Dear mixed model experts,

I am hoping to get opinions on a model structure, and specifically, 
whether Year, Season and Strata variables should be included as random 
effects, fixed effects, or both?

In a nutshell, I am building a species distribution model using 30+ 
years of fisheries trawl data with the main objective of using the model 
to predict fish distributions under future climate scenarios and the 
secondary objective of evaluating the relative importance of temperature 
predictor variables compared to static, landscape variables (e.g., 
depth, bottom type). The unit of observation is a trawl tow, which has 
an associated date (year, month, day), season (fall or spring) and 
strata (spatial identifier, where strata is a unique region based on 
biophysical characteristics and used for stratified random sampling 
purposes). Within our dataset we have multiple tows from the same strata 
within the same season and year. We will likely examine a few different 
frameworks (e.g., GLMM, GAMM, Boosted Regression Trees, Random Forests).

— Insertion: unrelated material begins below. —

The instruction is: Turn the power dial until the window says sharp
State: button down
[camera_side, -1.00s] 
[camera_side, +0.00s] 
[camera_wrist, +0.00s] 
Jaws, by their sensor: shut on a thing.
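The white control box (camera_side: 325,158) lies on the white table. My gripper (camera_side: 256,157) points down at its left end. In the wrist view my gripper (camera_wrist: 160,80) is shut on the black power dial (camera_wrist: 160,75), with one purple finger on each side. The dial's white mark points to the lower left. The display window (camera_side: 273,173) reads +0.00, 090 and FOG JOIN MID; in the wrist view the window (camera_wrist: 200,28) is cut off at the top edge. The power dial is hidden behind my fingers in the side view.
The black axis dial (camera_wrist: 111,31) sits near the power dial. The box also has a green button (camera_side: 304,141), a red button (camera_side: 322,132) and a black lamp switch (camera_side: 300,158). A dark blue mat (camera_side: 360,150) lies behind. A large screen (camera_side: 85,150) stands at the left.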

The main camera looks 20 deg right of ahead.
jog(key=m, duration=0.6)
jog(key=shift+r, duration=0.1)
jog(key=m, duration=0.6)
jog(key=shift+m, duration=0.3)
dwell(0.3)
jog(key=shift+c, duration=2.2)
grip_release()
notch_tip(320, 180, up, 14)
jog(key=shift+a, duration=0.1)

Taking the GLMM as an example, my plan is to do the following:
1) Include YEAR as a random effect. Although we are somewhat interested 
in the variability among all years, we are not specifically interested 
in completing year to year comparison between all years. However, if we 
were, it sounds like an interesting approach would be to include year as 
both a random and fixed effect, which would allow us to look at 
variability among years (random component) as well as trend and change 
over years (fixed component).
2) Include STRATA as a random effect. Strata, in many ways, is similar 
to the idea of a plot in a traditional plot-based or split-plot sampling 
design. Including it as a random effect accounts for the fact that 
multiple samples from the same strata are not truly independent. 
Additionally, we are not explicitly interested in comparing among 
strata. Therefore, including it as a random effect makes the most sense.
3) Include SEASON as a fixed effect. With only two options, it does not 
make sense to include season as a random effect. Additionally, we are 
interested in seasonal differences. On a related note, what if you had a 
temperature variable measured at a seasonal scale (i.e., spring or fall 
mean temp)? Would you drop season as a factor in the hopes that the 
seasonal variability was captured by the temperature variable?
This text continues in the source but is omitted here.